Tom hat sich längst damit abgefunden, dass er kein großer Künstler ist. Doch wie soll er damit leben, dass er kein perfekter Ehemann ist? Und dass er vor allem seinem anderen, seinem ältesten Sohn Daniel kein guter Vater war? Tief in seiner Kamera versteckt, gibt es ein Foto von Daniel, das Toms ganze Schuld und ganzes Leid zeigt. Je intensiver Toms innere Zwiegespräche mit Daniel auf dieser Reise werden, desto mehr hofft er, Erlösung und Vergebung zu finden.“





Autor David Park hat mit „Reise durch ein fremdes Land“ eine äußerst lesenswerte und intensive Geschichte verfasst. Seinen Protagonisten Tom lernen wir deutlicher kennen als er es selbst tut. Tom sieht alles durch seine Linse der Kamera und genau dies wird beim erlesen eine sehr intensive Erfahrung für den Leser. Tom hat ein besonderes Sichtfeld zu allen Dingen, so auch zu seiner Familie und seiner Umgebung. Er hält Dinge fest und auf dem Foto sind dann dieser eine Moment mit dem entsprechenden Hauptakteur verewigt. Man kann es als Metapher ansehen oder als den eigentlichen Beruf von Tom aber erschreckender ist es, als wir Leser feststellen müssen, das Tom‘s Blick darauf hin ein anderer geworden ist. Wir reden hier nicht von Betriebsblindheit sondern vom „hinsehen“ auf das Leben und seine Akteuere umzu. Ohne diesen Blick, ohne diese Beobachtungsgabe verlieren Menschen die Realität aus den Augen und genau darauf will Park hier hinaus. Hier geht es um die Suche nach dem Blick hinter die Kamera, auf den Blick ganz tief in den Bildern, auf die Situation die da festgehalten wurde, denn sie läuft weiter, auch ohne das ein Bild gemacht wurde…Wir Leser merken schnell, dass Tom einen gewissen „Film nicht entwickelt“ hat, weil er es einfach nicht kann….Es gibt hier eben Dinge, die Tom gern verdrängt, ausblendet, überbelichtet, retuschiert, unterbelichtet…um in der Fachsprache der Fotografie zu sprechen.

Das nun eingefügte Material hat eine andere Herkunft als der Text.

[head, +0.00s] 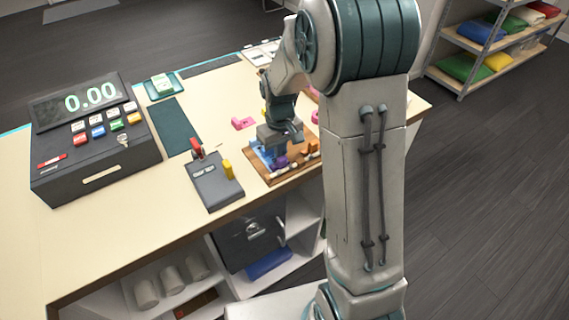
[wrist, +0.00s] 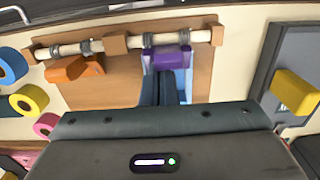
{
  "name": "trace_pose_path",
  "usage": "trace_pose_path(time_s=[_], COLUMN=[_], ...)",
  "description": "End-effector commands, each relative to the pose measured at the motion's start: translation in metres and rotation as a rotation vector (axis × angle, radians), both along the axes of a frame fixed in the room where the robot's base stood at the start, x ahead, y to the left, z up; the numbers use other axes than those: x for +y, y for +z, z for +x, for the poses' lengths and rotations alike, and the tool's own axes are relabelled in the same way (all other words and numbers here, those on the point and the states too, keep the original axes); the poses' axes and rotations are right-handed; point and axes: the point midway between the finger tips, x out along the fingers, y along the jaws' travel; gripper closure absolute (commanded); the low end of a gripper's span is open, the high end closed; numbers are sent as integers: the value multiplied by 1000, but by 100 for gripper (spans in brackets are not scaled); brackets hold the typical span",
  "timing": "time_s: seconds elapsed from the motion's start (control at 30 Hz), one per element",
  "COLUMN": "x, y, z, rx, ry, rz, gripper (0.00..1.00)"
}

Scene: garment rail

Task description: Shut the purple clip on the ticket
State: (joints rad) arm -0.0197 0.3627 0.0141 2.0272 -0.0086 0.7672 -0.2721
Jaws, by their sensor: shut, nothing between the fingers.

Tom‘s Erinnerungen scheinen unter dem Schnee, der in diesem Buch genau wie auf dem Cover allgegenwärtig ist, begraben zu sein. Das er seinen kranken Sohn an Weihnachten bei sich haben will, ist dies verständlich und auch noch so viel mehr. Der Schnee wird hier zum Schutzmantel der Geschichte und zeigt mit jeder Flocke wie vergänglich alles ist - das kann man nicht in Bildern festhalten, genau wie das Leben an einem vorbei zieht und alles vergänglich ist…“Bilder sagen mehr als tausend Worte“ aber sie können nur den Moment festhalten und nicht den Weitergang zeigen…


David Park hat hier einen kühlen, feinstimmigen und äußerst intensiven Roman verfasst, der sehr nachhallt und zum nachdenken viele Anregungen gibt. Für mich jedenfalls eine ganz tolle Leseerfahrung und genau deshalb gibt es sehr gute 4 von 5 Sterne!